**What the exercise asks:** Output all of the entries exactly as written.

START

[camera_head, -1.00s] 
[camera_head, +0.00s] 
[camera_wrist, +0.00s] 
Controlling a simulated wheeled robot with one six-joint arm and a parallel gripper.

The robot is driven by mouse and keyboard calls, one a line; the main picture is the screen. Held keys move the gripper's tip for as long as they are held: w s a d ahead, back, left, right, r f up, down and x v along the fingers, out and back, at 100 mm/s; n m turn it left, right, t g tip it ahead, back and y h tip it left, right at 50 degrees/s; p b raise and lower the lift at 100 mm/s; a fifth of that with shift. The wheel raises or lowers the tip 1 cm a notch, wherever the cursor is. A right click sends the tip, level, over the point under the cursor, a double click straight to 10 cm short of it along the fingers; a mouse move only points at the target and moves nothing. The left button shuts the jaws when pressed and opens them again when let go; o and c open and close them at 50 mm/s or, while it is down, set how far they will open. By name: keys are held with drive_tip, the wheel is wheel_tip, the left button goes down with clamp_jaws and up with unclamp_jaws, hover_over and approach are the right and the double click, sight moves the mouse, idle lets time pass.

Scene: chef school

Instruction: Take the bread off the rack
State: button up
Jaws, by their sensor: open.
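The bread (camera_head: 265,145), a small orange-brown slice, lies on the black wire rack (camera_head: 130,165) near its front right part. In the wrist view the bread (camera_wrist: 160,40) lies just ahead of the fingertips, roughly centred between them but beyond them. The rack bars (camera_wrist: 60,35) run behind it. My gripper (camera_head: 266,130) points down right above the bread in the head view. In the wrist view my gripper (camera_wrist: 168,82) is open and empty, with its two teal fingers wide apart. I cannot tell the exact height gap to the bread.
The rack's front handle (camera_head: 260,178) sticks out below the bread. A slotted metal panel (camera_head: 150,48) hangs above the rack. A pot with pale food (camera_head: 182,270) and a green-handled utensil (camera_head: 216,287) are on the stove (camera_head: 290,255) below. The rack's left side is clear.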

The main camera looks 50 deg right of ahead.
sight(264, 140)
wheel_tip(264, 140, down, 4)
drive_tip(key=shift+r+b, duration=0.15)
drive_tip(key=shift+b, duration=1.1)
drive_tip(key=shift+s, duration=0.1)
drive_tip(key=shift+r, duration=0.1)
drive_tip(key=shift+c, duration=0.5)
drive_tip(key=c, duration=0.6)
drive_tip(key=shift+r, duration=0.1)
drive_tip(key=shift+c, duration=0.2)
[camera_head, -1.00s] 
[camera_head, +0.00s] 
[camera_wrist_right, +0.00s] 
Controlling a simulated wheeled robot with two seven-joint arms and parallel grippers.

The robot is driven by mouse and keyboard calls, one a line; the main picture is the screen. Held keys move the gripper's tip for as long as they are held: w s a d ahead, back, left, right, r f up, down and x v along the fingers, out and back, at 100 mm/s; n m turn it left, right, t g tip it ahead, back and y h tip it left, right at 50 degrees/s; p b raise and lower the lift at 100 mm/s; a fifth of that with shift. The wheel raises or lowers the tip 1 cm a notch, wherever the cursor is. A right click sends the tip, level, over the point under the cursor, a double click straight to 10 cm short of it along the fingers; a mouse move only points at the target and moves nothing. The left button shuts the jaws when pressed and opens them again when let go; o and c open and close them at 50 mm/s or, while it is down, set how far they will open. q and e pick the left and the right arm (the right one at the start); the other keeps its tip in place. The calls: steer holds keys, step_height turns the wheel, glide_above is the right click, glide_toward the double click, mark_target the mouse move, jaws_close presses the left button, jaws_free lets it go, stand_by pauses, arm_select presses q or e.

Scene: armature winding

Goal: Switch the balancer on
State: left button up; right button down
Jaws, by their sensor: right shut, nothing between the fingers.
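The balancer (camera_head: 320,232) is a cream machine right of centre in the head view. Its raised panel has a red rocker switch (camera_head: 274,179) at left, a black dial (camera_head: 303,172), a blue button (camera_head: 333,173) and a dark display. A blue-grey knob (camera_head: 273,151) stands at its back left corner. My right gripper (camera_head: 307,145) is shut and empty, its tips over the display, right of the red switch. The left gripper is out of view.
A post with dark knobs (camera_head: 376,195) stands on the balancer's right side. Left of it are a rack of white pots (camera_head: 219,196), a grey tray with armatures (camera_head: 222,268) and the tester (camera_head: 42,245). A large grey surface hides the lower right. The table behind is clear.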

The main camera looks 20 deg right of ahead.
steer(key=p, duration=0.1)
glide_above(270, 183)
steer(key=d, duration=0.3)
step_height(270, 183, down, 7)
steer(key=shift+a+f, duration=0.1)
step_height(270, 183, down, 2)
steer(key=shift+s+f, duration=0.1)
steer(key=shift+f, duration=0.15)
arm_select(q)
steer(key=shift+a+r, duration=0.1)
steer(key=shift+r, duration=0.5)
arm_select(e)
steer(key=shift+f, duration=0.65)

END

**Final result:**
[camera_head, -1.00s] 
[camera_head, +0.00s] 
[camera_wrist, +0.00s] 
Controlling a simulated wheeled robot with one six-joint arm and a parallel gripper.

The robot is driven by mouse and keyboard calls, one a line; the main picture is the screen. Held keys move the gripper's tip for as long as they are held: w s a d ahead, back, left, right, r f up, down and x v along the fingers, out and back, at 100 mm/s; n m turn it left, right, t g tip it ahead, back and y h tip it left, right at 50 degrees/s; p b raise and lower the lift at 100 mm/s; a fifth of that with shift. The wheel raises or lowers the tip 1 cm a notch, wherever the cursor is. A right click sends the tip, level, over the point under the cursor, a double click straight to 10 cm short of it along the fingers; a mouse move only points at the target and moves nothing. The left button shuts the jaws when pressed and opens them again when let go; o and c open and close them at 50 mm/s or, while it is down, set how far they will open. By name: keys are held with drive_tip, the wheel is wheel_tip, the left button goes down with clamp_jaws and up with unclamp_jaws, hover_over and approach are the right and the double click, sight moves the mouse, idle lets time pass.

Scene: chef school

Instruction: Take the bread off the rack
State: button up
Jaws, by their sensor: open.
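The bread (camera_head: 265,145), a small orange-brown slice, lies on the black wire rack (camera_head: 130,165) near its front right part. In the wrist view the bread (camera_wrist: 160,40) lies just ahead of the fingertips, roughly centred between them but beyond them. The rack bars (camera_wrist: 60,35) run behind it. My gripper (camera_head: 266,130) points down right above the bread in the head view. In the wrist view my gripper (camera_wrist: 168,82) is open and empty, with its two teal fingers wide apart. I cannot tell the exact height gap to the bread.
The rack's front handle (camera_head: 260,178) sticks out below the bread. A slotted metal panel (camera_head: 150,48) hangs above the rack. A pot with pale food (camera_head: 182,270) and a green-handled utensil (camera_head: 216,287) are on the stove (camera_head: 290,255) below. The rack's left side is clear.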

The main camera looks 50 deg right of ahead.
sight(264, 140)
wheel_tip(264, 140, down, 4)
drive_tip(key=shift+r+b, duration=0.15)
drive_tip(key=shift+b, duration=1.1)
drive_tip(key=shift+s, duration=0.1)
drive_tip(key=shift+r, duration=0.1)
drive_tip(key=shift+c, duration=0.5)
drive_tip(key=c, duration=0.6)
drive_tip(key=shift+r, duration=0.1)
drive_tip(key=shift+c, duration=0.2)
[camera_head, -1.00s] 
[camera_head, +0.00s] 
[camera_wrist_right, +0.00s] 
Controlling a simulated wheeled robot with two seven-joint arms and parallel grippers.

The robot is driven by mouse and keyboard calls, one a line; the main picture is the screen. Held keys move the gripper's tip for as long as they are held: w s a d ahead, back, left, right, r f up, down and x v along the fingers, out and back, at 100 mm/s; n m turn it left, right, t g tip it ahead, back and y h tip it left, right at 50 degrees/s; p b raise and lower the lift at 100 mm/s; a fifth of that with shift. The wheel raises or lowers the tip 1 cm a notch, wherever the cursor is. A right click sends the tip, level, over the point under the cursor, a double click straight to 10 cm short of it along the fingers; a mouse move only points at the target and moves nothing. The left button shuts the jaws when pressed and opens them again when let go; o and c open and close them at 50 mm/s or, while it is down, set how far they will open. q and e pick the left and the right arm (the right one at the start); the other keeps its tip in place. The calls: steer holds keys, step_height turns the wheel, glide_above is the right click, glide_toward the double click, mark_target the mouse move, jaws_close presses the left button, jaws_free lets it go, stand_by pauses, arm_select presses q or e.

Scene: armature winding

Goal: Switch the balancer on
State: left button up; right button down
Jaws, by their sensor: right shut, nothing between the fingers.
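The balancer (camera_head: 320,232) is a cream machine right of centre in the head view. Its raised panel has a red rocker switch (camera_head: 274,179) at left, a black dial (camera_head: 303,172), a blue button (camera_head: 333,173) and a dark display. A blue-grey knob (camera_head: 273,151) stands at its back left corner. My right gripper (camera_head: 307,145) is shut and empty, its tips over the display, right of the red switch. The left gripper is out of view.
A post with dark knobs (camera_head: 376,195) stands on the balancer's right side. Left of it are a rack of white pots (camera_head: 219,196), a grey tray with armatures (camera_head: 222,268) and the tester (camera_head: 42,245). A large grey surface hides the lower right. The table behind is clear.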

The main camera looks 20 deg right of ahead.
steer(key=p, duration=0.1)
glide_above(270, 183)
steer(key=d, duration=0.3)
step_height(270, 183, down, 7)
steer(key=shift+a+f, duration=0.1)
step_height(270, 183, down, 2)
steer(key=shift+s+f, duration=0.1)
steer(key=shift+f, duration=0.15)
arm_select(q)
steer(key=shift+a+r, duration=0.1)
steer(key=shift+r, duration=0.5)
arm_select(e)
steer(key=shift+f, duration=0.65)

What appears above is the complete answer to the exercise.